All wills are subject to a process known as probate. Accordingly, it is important that you understand how the probate process works. With probate, the court will review your will to ensure it is legally binding. From there, the court will use your assets to pay off any remaining debt, then distribute the remainder according to the terms of your last will and testament.
While probate can be intimidating, the process is often misunderstood by estate planners. Here are a few important facts to consider for your peace of mind.
What happens during probate?
The attorney usually contacts the family first to determine whether they have any objections to the will. If not, the attorney will prepare the necessary documents and have heirs sign waivers that show they agree with the terms of the will. The family must then attend a court hearing, which involves identifying assets and creditors, paying debts, and getting money to heirs. While it depends on the details of the estate, the probate process can take as long as one to two years in some cases.

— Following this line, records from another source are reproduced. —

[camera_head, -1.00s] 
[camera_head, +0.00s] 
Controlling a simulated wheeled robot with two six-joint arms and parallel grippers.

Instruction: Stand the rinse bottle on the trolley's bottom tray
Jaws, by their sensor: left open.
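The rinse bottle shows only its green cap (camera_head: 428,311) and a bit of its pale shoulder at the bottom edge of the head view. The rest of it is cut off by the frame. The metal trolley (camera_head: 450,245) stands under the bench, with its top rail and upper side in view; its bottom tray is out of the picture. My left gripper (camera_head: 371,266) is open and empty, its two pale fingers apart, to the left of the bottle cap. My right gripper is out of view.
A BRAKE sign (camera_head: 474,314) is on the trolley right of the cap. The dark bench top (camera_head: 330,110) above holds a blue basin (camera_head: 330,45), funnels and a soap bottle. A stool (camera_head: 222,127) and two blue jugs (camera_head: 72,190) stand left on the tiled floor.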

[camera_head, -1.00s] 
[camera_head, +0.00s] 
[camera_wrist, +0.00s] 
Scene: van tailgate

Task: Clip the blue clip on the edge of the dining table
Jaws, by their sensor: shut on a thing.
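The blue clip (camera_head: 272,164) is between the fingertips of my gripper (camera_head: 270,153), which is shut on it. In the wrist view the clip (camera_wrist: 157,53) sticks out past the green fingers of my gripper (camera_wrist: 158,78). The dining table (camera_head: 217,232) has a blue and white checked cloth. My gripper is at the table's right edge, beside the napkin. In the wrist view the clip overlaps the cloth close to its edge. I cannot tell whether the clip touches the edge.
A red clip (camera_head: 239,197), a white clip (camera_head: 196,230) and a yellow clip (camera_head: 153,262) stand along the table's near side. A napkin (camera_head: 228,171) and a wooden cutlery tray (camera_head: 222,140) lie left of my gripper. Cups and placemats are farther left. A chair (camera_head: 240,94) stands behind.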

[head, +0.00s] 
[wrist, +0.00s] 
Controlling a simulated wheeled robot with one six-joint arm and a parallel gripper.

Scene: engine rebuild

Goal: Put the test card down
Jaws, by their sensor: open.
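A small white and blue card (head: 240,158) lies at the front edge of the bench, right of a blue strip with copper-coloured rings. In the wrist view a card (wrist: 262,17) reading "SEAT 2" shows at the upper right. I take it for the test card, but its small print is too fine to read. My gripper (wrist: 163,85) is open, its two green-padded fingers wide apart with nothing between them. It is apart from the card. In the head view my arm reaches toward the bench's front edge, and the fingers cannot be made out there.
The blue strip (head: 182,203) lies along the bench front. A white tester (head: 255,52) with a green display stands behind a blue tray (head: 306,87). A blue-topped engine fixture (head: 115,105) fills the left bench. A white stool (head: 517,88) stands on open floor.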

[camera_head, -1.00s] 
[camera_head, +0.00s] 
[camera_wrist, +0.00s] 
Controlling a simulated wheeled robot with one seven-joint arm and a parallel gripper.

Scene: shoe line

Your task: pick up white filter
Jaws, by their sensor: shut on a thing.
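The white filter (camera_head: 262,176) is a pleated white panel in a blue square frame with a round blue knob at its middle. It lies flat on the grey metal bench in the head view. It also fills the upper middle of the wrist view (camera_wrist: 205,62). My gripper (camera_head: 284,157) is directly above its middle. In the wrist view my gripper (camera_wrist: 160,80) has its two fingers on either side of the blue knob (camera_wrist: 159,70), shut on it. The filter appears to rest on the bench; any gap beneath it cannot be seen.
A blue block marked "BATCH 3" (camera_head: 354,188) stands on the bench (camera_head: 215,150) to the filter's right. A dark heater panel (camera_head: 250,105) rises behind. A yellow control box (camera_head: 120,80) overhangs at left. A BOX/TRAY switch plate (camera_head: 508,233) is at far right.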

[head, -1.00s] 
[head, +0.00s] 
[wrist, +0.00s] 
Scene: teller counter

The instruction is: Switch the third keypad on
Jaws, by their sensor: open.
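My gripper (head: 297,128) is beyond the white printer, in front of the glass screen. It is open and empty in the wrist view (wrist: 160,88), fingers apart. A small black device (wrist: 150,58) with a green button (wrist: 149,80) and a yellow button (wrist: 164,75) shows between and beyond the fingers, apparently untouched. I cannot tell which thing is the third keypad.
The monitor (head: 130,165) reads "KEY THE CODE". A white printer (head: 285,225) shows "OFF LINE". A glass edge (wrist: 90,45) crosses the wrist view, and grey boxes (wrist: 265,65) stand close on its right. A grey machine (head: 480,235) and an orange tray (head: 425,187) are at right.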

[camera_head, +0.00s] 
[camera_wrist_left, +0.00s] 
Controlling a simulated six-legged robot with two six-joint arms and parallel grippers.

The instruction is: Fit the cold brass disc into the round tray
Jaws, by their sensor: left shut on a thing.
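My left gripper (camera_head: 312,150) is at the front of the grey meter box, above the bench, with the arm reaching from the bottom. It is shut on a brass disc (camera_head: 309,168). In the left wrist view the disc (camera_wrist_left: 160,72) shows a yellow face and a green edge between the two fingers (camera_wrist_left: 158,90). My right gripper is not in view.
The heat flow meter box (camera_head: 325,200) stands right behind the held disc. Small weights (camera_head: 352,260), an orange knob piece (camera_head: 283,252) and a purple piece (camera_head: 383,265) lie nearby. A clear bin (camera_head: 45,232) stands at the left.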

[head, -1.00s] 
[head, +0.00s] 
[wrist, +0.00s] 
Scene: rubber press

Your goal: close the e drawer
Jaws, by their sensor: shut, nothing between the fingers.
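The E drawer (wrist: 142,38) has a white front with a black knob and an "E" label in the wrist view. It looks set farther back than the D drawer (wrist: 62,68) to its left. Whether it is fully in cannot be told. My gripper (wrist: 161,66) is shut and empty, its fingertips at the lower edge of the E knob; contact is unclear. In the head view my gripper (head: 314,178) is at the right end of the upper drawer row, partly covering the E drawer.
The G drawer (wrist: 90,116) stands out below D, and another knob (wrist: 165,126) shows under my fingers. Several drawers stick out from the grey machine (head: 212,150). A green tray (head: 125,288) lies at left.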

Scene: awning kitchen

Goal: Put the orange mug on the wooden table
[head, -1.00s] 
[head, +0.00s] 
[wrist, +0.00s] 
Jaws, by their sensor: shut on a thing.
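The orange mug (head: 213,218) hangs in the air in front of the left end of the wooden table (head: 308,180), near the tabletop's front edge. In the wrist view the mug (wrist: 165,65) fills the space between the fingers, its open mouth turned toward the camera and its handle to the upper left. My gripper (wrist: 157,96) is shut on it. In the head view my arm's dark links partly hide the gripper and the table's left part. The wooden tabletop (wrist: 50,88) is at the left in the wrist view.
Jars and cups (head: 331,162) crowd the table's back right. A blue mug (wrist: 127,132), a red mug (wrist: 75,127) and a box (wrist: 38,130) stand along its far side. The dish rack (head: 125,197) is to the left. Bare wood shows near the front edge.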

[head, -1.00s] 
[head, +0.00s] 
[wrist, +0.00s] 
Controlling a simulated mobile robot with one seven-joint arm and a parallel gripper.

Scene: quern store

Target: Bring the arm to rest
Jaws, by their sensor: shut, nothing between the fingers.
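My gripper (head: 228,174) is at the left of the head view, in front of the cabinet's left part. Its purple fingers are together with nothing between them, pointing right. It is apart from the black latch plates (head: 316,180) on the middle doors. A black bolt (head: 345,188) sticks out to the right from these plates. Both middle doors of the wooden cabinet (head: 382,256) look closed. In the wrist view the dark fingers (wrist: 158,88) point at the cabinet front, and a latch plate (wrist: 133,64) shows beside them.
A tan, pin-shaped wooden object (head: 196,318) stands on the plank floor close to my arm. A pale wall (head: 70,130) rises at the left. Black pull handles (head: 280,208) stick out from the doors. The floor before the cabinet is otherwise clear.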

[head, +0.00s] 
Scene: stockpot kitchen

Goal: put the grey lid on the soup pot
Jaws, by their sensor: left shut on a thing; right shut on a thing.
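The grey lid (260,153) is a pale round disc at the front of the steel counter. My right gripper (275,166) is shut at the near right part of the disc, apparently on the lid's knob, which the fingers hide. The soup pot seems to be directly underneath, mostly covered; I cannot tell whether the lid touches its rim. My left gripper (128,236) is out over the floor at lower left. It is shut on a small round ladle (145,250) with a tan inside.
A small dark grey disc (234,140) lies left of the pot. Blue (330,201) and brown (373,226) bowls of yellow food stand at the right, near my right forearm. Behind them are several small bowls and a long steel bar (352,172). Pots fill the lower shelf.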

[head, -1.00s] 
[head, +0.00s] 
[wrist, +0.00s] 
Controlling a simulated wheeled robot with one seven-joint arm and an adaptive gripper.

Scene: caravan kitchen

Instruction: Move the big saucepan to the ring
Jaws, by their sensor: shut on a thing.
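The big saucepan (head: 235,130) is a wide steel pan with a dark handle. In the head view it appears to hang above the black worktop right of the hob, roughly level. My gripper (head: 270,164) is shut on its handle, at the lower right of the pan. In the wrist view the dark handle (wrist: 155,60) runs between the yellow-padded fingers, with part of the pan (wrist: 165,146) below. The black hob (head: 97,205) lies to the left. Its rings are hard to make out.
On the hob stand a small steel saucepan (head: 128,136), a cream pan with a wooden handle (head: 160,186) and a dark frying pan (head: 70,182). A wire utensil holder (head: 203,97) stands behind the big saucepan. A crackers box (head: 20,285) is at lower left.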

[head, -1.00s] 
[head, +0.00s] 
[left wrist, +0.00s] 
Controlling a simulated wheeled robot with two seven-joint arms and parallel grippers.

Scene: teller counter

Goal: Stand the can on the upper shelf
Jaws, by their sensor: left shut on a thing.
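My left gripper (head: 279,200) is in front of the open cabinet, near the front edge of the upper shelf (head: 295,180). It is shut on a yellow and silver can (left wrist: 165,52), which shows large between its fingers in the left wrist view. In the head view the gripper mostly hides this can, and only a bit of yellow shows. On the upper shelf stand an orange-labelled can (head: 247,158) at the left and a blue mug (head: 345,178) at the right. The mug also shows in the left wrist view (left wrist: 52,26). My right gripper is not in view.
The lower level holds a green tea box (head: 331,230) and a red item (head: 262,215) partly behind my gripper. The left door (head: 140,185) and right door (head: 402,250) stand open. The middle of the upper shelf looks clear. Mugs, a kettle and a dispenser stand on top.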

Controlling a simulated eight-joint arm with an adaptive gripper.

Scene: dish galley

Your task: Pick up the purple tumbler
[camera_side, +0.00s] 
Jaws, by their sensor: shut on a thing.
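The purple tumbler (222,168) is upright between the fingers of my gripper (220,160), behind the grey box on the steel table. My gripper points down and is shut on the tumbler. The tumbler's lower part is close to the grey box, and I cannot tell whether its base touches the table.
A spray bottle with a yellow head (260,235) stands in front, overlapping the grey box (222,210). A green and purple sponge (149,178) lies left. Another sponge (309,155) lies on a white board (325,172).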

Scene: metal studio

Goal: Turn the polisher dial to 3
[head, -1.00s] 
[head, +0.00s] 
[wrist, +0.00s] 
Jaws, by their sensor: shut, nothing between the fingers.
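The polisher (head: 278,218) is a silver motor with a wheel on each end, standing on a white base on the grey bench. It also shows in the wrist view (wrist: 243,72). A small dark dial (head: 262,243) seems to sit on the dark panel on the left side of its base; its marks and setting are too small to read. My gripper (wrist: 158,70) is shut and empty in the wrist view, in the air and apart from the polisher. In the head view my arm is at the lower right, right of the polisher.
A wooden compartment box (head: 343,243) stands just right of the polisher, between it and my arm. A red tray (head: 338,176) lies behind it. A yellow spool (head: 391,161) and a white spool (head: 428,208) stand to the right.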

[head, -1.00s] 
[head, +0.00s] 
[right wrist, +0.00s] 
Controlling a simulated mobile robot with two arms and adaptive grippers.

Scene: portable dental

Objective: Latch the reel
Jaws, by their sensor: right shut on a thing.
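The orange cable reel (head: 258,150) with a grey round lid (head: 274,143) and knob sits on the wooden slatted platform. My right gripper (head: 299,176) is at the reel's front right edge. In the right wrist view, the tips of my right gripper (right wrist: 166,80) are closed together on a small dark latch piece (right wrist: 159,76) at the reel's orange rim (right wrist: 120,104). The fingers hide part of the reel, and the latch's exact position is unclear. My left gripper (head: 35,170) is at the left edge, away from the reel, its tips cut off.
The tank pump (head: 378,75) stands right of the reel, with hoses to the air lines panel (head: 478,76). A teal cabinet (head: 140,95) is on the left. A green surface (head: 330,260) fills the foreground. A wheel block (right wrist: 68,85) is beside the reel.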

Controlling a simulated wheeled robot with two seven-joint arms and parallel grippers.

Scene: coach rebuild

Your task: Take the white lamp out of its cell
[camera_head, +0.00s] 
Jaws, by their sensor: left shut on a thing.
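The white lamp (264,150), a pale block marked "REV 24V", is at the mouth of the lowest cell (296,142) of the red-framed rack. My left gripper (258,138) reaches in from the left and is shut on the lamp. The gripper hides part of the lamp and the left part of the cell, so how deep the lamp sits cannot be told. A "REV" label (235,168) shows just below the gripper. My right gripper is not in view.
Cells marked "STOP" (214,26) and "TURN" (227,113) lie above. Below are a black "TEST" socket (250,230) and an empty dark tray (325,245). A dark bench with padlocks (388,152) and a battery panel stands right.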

What goes through probate and what does not?
Any property or assets included within the last will and testament goes through the probate process. Additionally, any property not included in the will is also subject to probate. This includes cars, homes, savings accounts, and other assets. Without a will, the court disperses these items to heirs according to the laws in the state.
Some items will not go through probate. For instance, any assets placed into a trust do not go through probate. If you have a retirement account or life insurance policy with named beneficiaries, proceeds from these accounts pass directly to heirs upon death. Any assets co-owned with another party will also pass to that party after you die.